Beberapa waktu yang lalu ketika lagi (seperti biasa) minum kopi di salah satu mall di Jakarta, saya
bertemu dengan teman baik saya yang sudah lama menghilang dari peredaran. Sekarang ini katanya dia lagi sibuk membenahi
diri agar bisa tampil lebih prima di usianya yang tidak muda lagi. Saya tertawa walaupun saya tahu bahwa apa
yang dikatakannya itu benar dilakukan olehnya. Dari situlah obrolan melanjut
membahas banyak hal. Saya tergelitik dan tergelak ketika kami berdua membahas
mengenai umur, ukuran baju dan celana. Tampaknya ukuran selalu menjadi hal yang
terkadang dibilang tidak penting namun sesungguhnya menjadi hal yang penting
dan utama. Kontradiksi dua kalimat “Size matters” dan “Size doesn’t matter”
akan selalu terus ada.
Teman saya ini saat minum kopi dan mengobrol, membahas
tentang cerita cintanya terakhir.

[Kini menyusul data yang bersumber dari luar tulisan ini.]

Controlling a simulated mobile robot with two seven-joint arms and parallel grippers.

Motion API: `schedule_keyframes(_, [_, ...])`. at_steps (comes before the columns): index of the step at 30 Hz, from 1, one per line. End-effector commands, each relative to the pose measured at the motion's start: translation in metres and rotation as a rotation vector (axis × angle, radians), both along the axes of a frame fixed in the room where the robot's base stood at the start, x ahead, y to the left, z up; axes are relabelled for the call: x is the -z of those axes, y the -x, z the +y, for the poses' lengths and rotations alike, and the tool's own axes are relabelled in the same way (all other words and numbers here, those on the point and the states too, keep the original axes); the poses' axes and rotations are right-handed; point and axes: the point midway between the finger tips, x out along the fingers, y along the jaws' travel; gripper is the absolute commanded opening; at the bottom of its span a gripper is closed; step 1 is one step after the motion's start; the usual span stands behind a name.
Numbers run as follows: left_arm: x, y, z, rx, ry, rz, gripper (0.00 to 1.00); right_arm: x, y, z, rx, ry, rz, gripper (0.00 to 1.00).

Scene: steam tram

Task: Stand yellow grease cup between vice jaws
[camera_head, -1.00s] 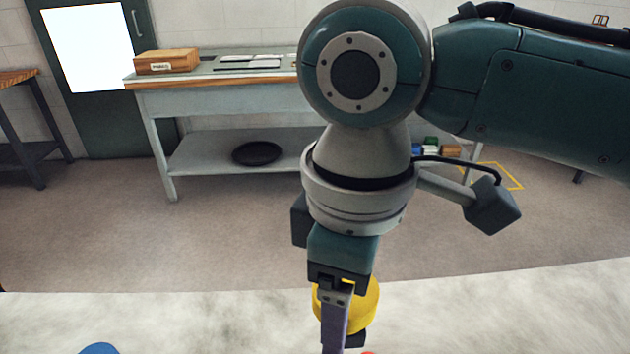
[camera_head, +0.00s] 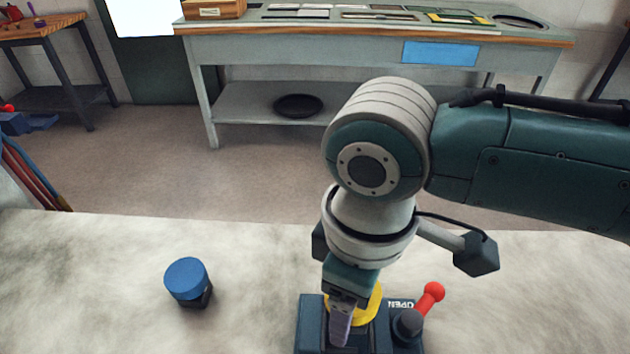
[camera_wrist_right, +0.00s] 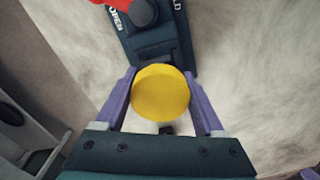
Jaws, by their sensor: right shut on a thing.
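The yellow grease cup (camera_head: 369,304) is held upright in my right gripper (camera_head: 342,330), partly hidden behind a finger. In the right wrist view the cup (camera_wrist_right: 160,92) sits between the two purple fingers (camera_wrist_right: 162,100), which press on its sides. The dark blue vice (camera_head: 310,325) lies under and around the gripper, with OPEN lettering and a red-knobbed lever (camera_head: 432,292). The wrist view shows the vice (camera_wrist_right: 158,45) just beyond the cup. The cup's base and the jaw gap are hidden, so I cannot tell whether it is between the jaws. My left gripper is out of view.
A blue-topped cup (camera_head: 187,279) stands on the pale worktop (camera_head: 100,270), left of the vice, with clear surface between. A grey bench (camera_head: 300,50) with a wooden box (camera_head: 215,9) stands across the floor. A blue vice-like tool (camera_head: 30,122) is at far left.

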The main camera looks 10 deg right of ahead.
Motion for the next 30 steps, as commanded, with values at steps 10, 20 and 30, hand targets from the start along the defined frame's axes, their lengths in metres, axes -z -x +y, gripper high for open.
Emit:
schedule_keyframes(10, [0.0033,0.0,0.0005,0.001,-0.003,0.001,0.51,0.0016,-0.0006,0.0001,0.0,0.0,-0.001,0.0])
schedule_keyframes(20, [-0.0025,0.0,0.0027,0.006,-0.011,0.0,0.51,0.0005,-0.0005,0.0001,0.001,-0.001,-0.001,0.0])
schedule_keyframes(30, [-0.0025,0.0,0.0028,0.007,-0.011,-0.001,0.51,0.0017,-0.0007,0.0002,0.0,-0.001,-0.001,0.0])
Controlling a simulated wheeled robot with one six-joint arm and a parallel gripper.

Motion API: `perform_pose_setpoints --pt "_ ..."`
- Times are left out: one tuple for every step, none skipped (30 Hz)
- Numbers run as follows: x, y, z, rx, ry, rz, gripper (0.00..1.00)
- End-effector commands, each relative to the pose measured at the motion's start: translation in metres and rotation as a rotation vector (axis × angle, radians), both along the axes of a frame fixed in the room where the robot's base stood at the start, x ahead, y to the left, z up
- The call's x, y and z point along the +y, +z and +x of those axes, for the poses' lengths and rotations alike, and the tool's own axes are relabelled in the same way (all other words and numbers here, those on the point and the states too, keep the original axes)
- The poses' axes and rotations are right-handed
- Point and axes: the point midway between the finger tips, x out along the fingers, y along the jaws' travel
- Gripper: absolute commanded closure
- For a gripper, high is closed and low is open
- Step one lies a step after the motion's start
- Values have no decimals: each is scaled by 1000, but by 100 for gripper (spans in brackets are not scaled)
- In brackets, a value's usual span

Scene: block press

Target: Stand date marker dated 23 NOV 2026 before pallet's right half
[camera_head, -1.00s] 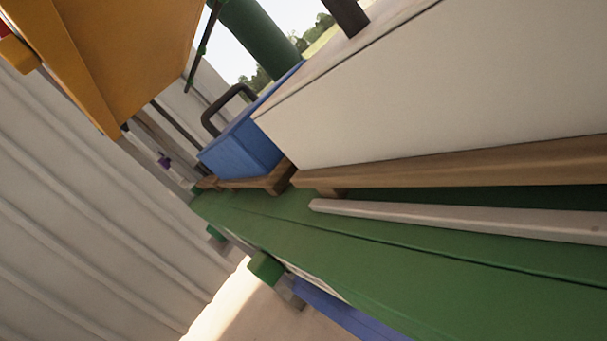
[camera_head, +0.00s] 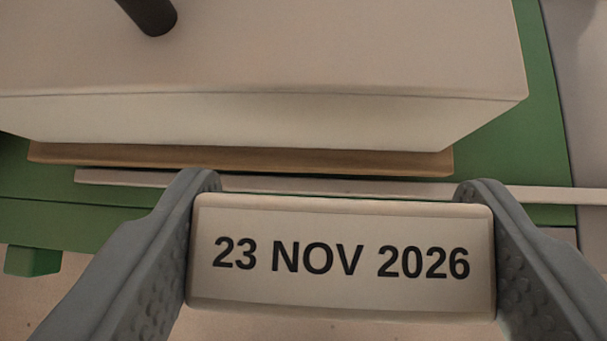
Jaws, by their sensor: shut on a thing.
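The date marker (camera_head: 340,290) is a pale block reading "23 NOV 2026" in black. My gripper (camera_head: 340,245) is shut on it, one grey finger at each end, and the lettering faces the camera. Behind it, the wooden pallet (camera_head: 250,161) shows as a thin brown edge under a large pale block (camera_head: 230,125). The marker appears in front of the right part of the pallet's edge. I cannot tell its height above the surface, and its lower edge touches nothing visible.
A pale strip (camera_head: 130,178) lies along the green bed (camera_head: 60,217) in front of the pallet. A dark post or handle (camera_head: 150,15) stands on the pale block. Green surface shows free to the right (camera_head: 510,160). Sandy floor (camera_head: 90,305) lies below the bed's front edge.

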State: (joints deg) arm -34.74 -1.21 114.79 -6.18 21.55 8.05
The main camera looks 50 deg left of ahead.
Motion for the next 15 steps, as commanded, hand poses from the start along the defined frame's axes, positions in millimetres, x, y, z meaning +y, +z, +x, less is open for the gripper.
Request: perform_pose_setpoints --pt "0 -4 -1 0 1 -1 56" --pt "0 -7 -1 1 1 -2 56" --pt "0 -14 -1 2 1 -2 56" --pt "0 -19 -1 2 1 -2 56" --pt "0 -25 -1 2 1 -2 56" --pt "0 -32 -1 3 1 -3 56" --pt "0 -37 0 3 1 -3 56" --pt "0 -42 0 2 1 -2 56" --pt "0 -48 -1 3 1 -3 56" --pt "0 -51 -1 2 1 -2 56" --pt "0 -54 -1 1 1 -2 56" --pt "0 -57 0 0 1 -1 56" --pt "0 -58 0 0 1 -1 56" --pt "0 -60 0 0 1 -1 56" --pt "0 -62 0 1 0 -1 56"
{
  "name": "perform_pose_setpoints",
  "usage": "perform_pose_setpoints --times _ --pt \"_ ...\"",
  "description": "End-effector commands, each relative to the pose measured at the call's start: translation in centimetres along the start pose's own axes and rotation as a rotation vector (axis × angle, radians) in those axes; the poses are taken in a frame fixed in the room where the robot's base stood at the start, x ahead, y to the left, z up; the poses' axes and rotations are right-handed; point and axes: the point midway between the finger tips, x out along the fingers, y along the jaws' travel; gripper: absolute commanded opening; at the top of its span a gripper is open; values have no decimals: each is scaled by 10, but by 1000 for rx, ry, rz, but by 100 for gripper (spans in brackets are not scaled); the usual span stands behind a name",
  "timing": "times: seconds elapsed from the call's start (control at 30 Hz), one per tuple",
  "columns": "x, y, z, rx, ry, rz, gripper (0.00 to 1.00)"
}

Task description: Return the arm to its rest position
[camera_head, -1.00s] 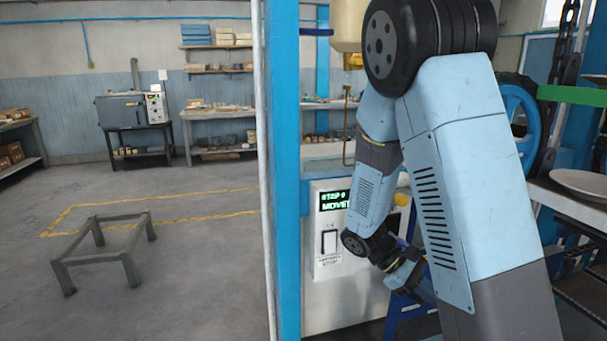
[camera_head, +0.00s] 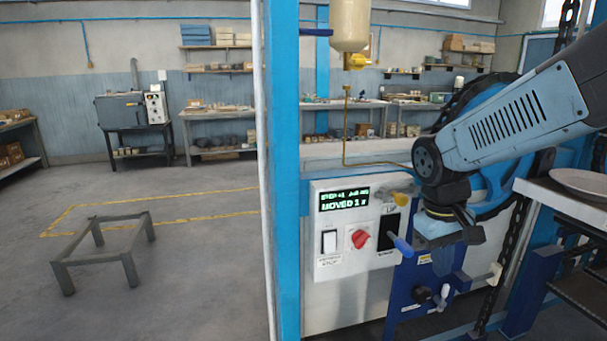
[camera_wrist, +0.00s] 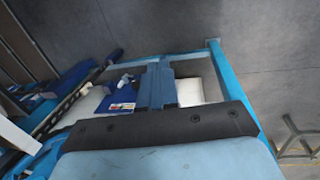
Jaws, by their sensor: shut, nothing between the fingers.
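My arm reaches in from the right in the head view. My gripper (camera_head: 437,262) hangs below its dark wrist, in front of the blue lower panel and right of the control panel (camera_head: 330,269). In the wrist view, the blue fingers (camera_wrist: 158,86) are together with nothing between them. They point past the machine's front and the floor. I cannot tell the exact gap between the gripper and the blue panel.
The control panel has a lit display (camera_head: 343,200), a red knob (camera_head: 361,239) and a blue-tipped lever (camera_head: 402,246) close to my gripper. A plate (camera_head: 580,182) lies on a surface at right. A blue post (camera_head: 285,170) stands left. A low metal frame (camera_head: 105,250) stands on open floor.

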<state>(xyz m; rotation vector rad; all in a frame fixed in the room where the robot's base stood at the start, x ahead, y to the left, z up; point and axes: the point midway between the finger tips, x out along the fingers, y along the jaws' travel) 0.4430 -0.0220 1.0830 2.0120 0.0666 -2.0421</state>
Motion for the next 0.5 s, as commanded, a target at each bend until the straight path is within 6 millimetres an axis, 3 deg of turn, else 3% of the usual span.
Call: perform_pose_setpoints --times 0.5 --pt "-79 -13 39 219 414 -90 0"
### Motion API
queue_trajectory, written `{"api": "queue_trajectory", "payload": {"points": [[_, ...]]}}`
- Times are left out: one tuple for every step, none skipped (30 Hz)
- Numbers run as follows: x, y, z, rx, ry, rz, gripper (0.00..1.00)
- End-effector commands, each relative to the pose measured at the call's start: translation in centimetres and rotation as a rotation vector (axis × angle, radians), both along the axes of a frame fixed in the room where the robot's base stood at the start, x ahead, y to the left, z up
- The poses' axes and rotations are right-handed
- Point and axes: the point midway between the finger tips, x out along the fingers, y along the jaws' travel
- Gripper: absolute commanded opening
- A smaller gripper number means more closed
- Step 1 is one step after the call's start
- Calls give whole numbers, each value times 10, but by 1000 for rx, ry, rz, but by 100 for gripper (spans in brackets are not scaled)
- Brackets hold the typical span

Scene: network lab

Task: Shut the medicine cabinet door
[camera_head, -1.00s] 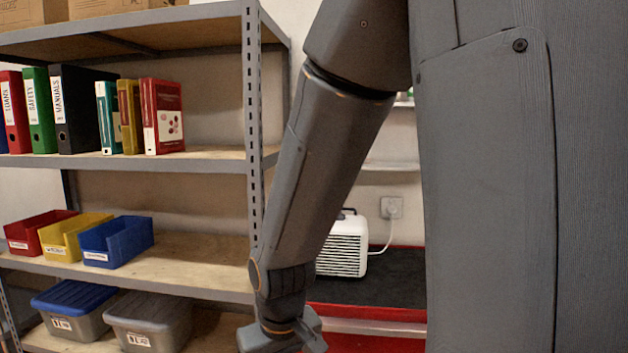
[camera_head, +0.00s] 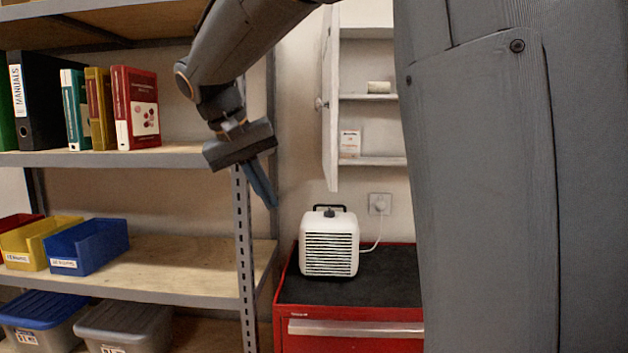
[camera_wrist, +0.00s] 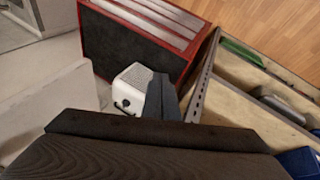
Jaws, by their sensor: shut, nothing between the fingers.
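The medicine cabinet (camera_head: 372,98) hangs on the wall above the red tool chest, partly hidden by my own body. Its white door (camera_head: 331,100) stands wide open, swung out on the cabinet's left side, with a small knob on its left face. A small box and a pale roll show on the shelves inside. My gripper (camera_head: 264,186) is shut and empty, pointing down to the left of the door and apart from it, in front of the shelf post. In the wrist view its fingers (camera_wrist: 162,98) show beside the white heater.
A white heater (camera_head: 329,242) stands on the red tool chest (camera_head: 350,311) below the door, with its cord at a wall socket (camera_head: 380,204). A metal shelf (camera_head: 205,157) with binders and bins fills the left. Free wall lies between shelf and door.

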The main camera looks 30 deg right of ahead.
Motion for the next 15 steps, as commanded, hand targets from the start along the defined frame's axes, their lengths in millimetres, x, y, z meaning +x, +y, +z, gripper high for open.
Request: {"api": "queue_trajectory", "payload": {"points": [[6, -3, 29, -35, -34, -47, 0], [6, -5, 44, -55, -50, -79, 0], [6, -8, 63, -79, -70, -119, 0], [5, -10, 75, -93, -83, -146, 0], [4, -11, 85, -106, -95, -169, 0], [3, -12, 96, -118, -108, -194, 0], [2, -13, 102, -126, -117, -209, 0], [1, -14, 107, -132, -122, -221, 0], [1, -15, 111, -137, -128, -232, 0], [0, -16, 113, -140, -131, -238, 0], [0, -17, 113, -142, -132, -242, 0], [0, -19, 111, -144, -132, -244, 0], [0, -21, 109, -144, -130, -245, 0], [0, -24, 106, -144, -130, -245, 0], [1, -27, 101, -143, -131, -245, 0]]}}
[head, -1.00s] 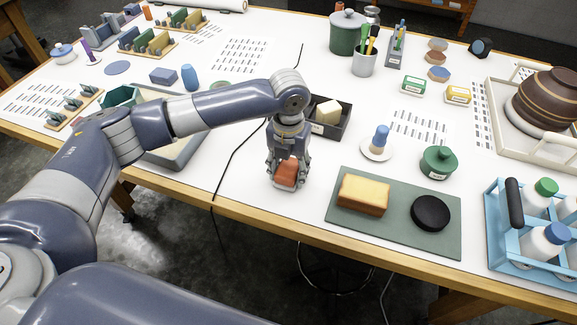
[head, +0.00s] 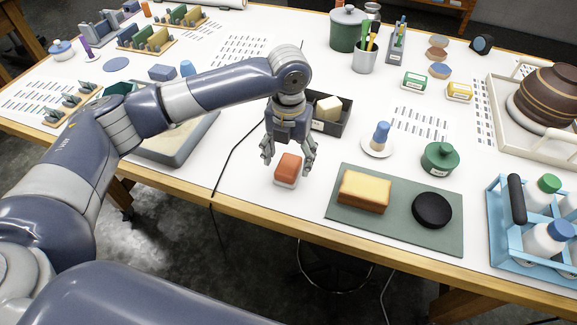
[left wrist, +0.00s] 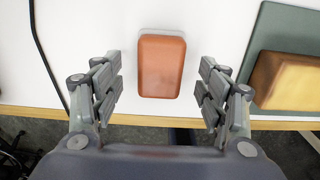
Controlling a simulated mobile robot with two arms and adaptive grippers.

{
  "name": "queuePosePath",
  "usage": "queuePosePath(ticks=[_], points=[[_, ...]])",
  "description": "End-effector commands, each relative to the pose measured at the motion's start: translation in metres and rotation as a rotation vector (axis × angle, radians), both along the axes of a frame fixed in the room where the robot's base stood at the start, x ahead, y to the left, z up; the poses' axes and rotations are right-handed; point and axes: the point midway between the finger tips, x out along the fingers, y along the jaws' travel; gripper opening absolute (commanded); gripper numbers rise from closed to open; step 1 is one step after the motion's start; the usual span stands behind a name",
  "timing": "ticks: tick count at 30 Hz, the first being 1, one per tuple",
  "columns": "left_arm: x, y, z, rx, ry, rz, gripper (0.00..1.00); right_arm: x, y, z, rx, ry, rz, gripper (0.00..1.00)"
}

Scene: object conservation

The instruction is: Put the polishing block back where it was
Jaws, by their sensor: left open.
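An orange-red block with a pale base, which I take to be the polishing block (head: 287,169), lies on the white tabletop left of the green mat. It also shows in the left wrist view (left wrist: 161,66), flat on the table between the fingers. My left gripper (head: 288,154) is open just above and behind the block, with its fingers spread to either side. In the left wrist view the gripper (left wrist: 161,91) has clear gaps on both sides of the block and touches nothing. My right gripper is not in view.
The green mat (head: 342,213) holds a yellow-brown sponge-like block (head: 364,191) and a black disc (head: 432,210). A dark tray (head: 335,128) with a cream block stands just behind my gripper. A black cable (head: 232,158) runs to the left. The table's front edge is close.

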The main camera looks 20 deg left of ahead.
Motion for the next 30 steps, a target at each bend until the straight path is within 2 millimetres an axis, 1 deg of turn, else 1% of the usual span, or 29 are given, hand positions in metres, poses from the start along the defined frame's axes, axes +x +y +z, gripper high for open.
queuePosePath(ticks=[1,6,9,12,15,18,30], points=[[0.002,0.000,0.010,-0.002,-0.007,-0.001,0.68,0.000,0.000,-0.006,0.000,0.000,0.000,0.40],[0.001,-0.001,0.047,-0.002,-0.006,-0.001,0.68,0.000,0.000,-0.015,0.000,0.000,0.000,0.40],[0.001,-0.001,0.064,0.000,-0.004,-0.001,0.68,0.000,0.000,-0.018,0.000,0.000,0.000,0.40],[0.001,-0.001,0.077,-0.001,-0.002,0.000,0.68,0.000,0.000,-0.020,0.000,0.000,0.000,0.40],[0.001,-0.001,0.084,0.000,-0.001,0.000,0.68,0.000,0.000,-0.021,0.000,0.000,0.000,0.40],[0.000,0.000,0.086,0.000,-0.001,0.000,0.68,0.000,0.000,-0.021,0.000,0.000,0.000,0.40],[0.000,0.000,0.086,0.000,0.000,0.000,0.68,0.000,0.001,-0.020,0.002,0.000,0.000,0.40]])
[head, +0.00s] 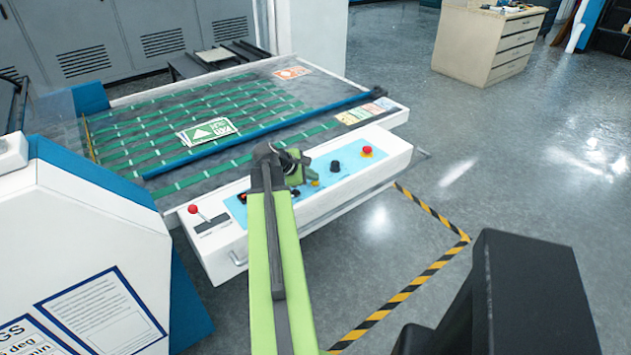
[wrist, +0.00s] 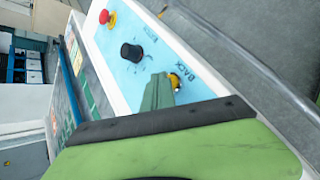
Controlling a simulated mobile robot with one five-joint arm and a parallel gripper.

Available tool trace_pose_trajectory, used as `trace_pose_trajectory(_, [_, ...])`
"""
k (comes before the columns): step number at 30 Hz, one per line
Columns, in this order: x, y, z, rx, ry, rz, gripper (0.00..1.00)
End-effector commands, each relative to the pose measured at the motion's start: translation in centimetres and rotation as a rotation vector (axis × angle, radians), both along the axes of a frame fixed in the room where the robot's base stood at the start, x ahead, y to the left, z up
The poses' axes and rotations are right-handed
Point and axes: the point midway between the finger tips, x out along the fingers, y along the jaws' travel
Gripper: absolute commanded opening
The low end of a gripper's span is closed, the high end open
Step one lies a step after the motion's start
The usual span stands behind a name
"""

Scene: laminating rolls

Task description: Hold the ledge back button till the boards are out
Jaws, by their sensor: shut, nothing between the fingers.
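The yellow button (wrist: 176,80) marked BACK is on the light-blue control panel in the wrist view. It also shows small in the head view (head: 315,183). My gripper (head: 307,173) is over the panel, its green finger tip (wrist: 158,92) right at the yellow button and covering part of it. The fingers are shut with nothing between them. I cannot tell whether the tip touches the button or presses it down. The machine bed (head: 250,98) with green belts lies behind the panel. I cannot make out any boards on it for sure.
A black knob (wrist: 131,52) and a red button (wrist: 107,17) sit along the same panel. Another red knob (head: 193,209) is at the panel's left end. A white and blue machine housing (head: 95,235) stands at the left.

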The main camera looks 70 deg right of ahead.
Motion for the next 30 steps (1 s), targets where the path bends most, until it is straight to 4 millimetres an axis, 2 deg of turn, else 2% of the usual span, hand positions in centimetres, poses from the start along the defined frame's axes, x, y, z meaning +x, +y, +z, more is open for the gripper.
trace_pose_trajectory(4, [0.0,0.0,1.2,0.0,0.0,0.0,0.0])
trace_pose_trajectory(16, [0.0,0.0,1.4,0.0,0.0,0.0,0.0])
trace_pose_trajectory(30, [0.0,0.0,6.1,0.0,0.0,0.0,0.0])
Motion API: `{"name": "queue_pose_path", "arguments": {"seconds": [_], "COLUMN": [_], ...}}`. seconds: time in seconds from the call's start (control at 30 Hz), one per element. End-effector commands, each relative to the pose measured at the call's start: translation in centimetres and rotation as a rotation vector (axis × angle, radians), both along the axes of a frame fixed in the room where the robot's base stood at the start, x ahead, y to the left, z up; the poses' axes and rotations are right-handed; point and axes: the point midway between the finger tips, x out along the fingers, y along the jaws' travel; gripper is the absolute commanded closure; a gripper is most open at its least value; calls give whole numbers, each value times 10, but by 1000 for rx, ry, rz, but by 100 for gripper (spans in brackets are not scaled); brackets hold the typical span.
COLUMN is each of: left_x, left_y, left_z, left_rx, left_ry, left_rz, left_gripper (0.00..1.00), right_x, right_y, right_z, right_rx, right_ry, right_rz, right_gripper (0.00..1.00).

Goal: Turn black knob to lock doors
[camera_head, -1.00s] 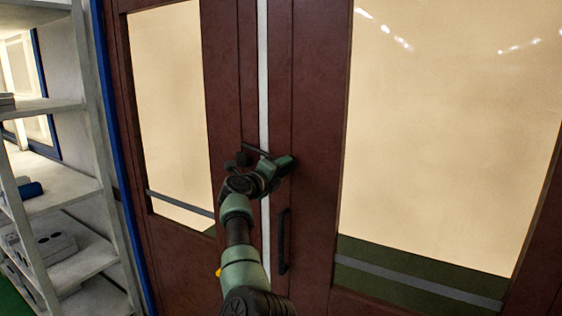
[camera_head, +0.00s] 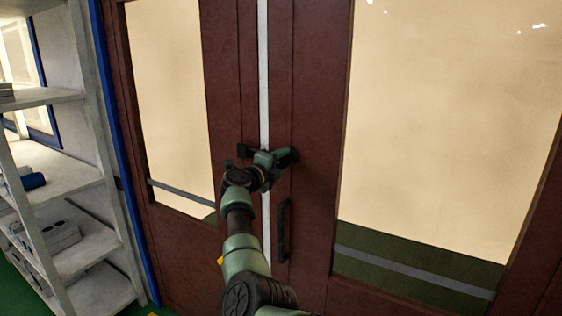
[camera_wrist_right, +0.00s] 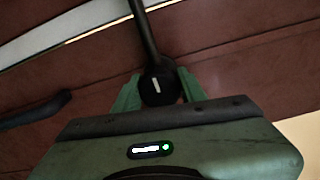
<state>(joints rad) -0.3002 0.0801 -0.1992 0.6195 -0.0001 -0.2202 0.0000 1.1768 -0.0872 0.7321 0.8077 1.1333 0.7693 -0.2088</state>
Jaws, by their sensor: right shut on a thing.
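A pair of dark red-brown doors (camera_head: 310,120) with large panes stands closed in front of me, with a pale strip (camera_head: 264,80) between them. In the right wrist view the round black knob (camera_wrist_right: 160,84), with a white mark on it, sits between the two green fingers of my right gripper (camera_wrist_right: 158,92), which is shut on it. A dark bar runs upward from the knob and crosses the pale strip. In the head view my right gripper (camera_head: 268,158) is at the seam between the doors and mostly hides the knob. My left gripper is not in view.
A black pull handle (camera_head: 283,230) is on the right door, just below and right of my gripper. White shelves (camera_head: 75,190) with boxes and a blue item (camera_head: 34,181) stand at the left, beside a blue post (camera_head: 118,150).

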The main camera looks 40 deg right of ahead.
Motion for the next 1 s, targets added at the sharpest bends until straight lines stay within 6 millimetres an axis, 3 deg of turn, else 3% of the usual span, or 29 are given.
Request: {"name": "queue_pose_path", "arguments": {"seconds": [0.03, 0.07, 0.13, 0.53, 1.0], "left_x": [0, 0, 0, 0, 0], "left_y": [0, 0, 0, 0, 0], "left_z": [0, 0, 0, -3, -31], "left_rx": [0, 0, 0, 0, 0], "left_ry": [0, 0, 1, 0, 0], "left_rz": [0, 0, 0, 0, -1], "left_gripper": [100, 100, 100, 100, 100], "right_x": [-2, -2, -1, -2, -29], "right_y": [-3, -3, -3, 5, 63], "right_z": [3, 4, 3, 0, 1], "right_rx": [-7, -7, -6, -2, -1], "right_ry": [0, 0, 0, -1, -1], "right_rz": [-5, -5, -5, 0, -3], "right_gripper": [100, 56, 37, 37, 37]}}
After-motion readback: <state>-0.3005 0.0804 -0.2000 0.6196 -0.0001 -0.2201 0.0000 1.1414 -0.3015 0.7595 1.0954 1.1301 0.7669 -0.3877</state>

Well, reputasi dia yang patah tumbuh hilang
berganti tampaknya masih ada sampai dengan sekarang, itu pemikiran saya pada
mulanya. Pada mulanya. Ternyata saya salah.
“Umur adalah sebuah ukuran nyata bagi kita, terutama urusan
percintaan yaa,” begitu teman saya bilang. Saya hanya mengangguk saja dan
menunggu dia meneruskan ceritanya. Bagi
teman saya ini ternyata faktor umur
ternyata mempengaruhi berbagai macam ukuran dalam kehidupan.
Dia bercerita bahwa
faktor usia menjadi satu tolak ukur dalam mengambil pasangan atau pun dalam hal
daya tarik. Dia bilang bahwa semakin kita bertambah usia, semakin terlihat
lebih dewasa, lebih berwawasan dan lebih bijaksana tentunya dan yang paling utama
lebih stabil dalam hal keuangan. Makanya orang-orang yang sudah berusia,
katakanlah, diatas 30 tahun, selalu (tidak selalu) mendapatkan pasangan yang
lebih muda. Bagi saya ini pemikiran yang sangat relevan, alamiah, atau bahasa
kerennya adalah pemikiran heteronormativitas.
Melihat mimik muka saya yang tidak begitu setuju dengan cara
berpikirnya walaupun melihat fakta di sekeliling saya bahwa hal ini benar dan
ada, dia kemudian terus melanjutkan obrolannya tanpa memberikan kepada saya
kesempatan untuk mengemukakan pendapat. Sebagai orang yang sering menjadi “tong
sampah” buat orang lain, saya hanya tersenyum dan kemudian mendengarkan
kelanjutan dari obrolannya.
Setelah masalah usia yang
menjadi tolak ukur. Teman baik saya ini kemudian melanjutkan dengan
membahas masalah kadar cinta. Bagaimana cinta diukur dalam bentuk sebuah
hubungan. Baginya tidak berkeberatan untuk menjadi, lagi, katakanlah, penopang
hidup, karena menurut dia ukuran cinta itu bisa dibeli dengan mudah. Kali ini
saya memotong pembicaraannya. Saya katakan kepada teman saya itu bahwa cinta
itu memang bisa dibeli. Tapi ukuran sebuah cinta murni, cinta tulus, cinta yang
tanpa pamrih dan ikhlas itu harus datang dari dalam hati. Saya mungkin termasuk
orang yang punya pemikiran konservatif jika berhubungan dengan cinta. Saya
katakan pada teman baik saya itu bahwa ketika saya ingin menjalin hubungan
dengan seseorang dan ada respon yang sama dari orangnya, maka kejujuran,
keterbukaan dalam segala hal adalah tolak ukur cinta yang pertama buat saya.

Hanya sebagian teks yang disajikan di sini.